Bu girişim Washington-Suriye ilişkilerinden kilit bir rol oynadı. Washington'un bu girişiminin, Irak işgaline ve istilasına karşı çıkan Şam'a bedel ödetmek için olduğu açık. Amerika'nın, Bağdat'ın düşmesi ile birlikte doğrudan bölgesel güç olma isteğiyle bölgede meydana gelen değişikliklerin ilk faturası Suriye'ye kesilmek istendi. Colin Powell'ın, içinde Suriye'deki iç siyasetle ilgili maddelerin de bulunduğu, 33 maddelik talebi olduğu söyleniyor. Medyada ve Amerikalı yetkililerin sözlerinde ortaya çıkan ise, bu maddelerin 3'ünün Irak, Lübnan ve Filistin ile ilişkili olması idi. Suriye'den, Lübnan'dan çekilmesini istemeden, Hizbullah'ı silahlandırmayı durdurması istendi (El-Hayat Gazetesi 4 Mayıs 2003).
 

Batı Rüzgarlarıyla Tanışma
 

Amerika'nın Irak işgalinden hemen sonra, bölgesel ve uluslararası düzeyde meydana gelen değişikliklerin atmosferinden etkilenerek, 2001'deki tutukluların da etkisi ile Şam muhalefetine, 2003 yazında ve sonbaharında donuk siyaseti hareketlendirme duygusu hakim oldu. 2 ekim 2003'te, Dr. Burhan Galyun bu konu ile ilgili ilk teoriyi ortaya attı. Ahbar el-Şark sitesine, ''Suriye rejimi, 21. yüzyılda bilinen tüm totaliter rejimler gibi, hayatta kalmasını sağlayacak tüm tarihsel koşulları kaybetti. Rejimin önünde, uluslararası kutuplaşmaların yarattığı sorunlar var.
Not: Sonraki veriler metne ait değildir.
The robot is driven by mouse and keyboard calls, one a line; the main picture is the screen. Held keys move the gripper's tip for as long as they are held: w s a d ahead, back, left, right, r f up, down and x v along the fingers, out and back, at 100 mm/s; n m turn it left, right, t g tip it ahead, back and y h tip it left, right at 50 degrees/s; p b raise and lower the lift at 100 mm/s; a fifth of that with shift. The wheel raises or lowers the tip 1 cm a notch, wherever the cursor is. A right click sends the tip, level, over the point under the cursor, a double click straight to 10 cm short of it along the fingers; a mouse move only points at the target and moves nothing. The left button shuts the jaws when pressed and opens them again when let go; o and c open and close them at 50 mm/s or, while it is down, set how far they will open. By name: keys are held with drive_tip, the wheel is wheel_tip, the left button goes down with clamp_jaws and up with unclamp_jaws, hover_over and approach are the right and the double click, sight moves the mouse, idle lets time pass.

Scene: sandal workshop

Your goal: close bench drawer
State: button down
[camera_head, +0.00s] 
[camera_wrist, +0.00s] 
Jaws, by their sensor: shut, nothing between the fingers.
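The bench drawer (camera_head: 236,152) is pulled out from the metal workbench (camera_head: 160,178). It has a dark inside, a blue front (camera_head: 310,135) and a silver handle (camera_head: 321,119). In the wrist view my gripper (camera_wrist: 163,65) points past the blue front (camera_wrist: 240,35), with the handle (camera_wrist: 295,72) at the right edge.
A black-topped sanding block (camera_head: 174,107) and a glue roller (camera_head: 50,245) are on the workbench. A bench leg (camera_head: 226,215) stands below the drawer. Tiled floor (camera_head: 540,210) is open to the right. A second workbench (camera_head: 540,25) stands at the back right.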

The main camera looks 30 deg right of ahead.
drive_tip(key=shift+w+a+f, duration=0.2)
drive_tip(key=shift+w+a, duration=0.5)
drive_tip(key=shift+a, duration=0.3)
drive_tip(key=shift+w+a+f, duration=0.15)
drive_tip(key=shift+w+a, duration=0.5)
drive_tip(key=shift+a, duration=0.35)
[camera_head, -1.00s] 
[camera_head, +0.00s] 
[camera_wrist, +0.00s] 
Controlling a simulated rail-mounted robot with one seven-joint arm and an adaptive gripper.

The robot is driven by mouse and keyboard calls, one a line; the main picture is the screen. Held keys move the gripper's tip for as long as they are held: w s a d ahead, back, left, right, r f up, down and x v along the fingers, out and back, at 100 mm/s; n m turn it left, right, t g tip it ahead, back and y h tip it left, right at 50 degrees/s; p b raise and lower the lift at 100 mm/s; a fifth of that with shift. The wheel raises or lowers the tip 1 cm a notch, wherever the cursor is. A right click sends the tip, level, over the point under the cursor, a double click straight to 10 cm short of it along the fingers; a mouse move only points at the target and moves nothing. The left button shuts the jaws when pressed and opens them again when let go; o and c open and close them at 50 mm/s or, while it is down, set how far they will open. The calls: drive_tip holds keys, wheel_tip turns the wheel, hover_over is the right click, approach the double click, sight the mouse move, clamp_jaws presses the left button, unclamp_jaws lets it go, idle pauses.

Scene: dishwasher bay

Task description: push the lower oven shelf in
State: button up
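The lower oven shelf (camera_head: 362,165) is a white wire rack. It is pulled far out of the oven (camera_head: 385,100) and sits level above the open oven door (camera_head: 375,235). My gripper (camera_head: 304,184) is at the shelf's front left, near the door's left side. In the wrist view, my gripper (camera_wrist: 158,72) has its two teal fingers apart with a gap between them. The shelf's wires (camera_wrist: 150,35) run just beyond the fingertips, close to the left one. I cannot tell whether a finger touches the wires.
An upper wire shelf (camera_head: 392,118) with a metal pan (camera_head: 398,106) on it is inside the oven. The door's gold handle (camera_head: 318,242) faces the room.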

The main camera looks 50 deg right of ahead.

Rejim artık çıkmaz bir yolda ilerliyor'' yorumunda bulundu. Burhan Galyun'un bu dönemlerde Riyad et-Tirk üzerinde de etkisi oluyordu. Riyad et-Tirk de  Irak işgali için ''Amerikalılar, nefret edilen bir rejimi devirerek Irak toplumunu, negatif durumdan nötr duruma ilerlettiler'' demişti (Ennahar 28 eylül 2003). O dönemlerde Avrupa ve Amerika'ya doğru iki ay süren turunda Riyad et-Tirk ''Şam'dan kokusunu alabildiğimiz Batı'dan esen rüzgarlar var. Bizim yapmamız gereken, bu rüzgarları uygun bir siyasi programla karşılamamızdır'' demişti. Bu sözleri hem sözlü sohbetlerinde hem diğer toplantılarında dillendirmişti.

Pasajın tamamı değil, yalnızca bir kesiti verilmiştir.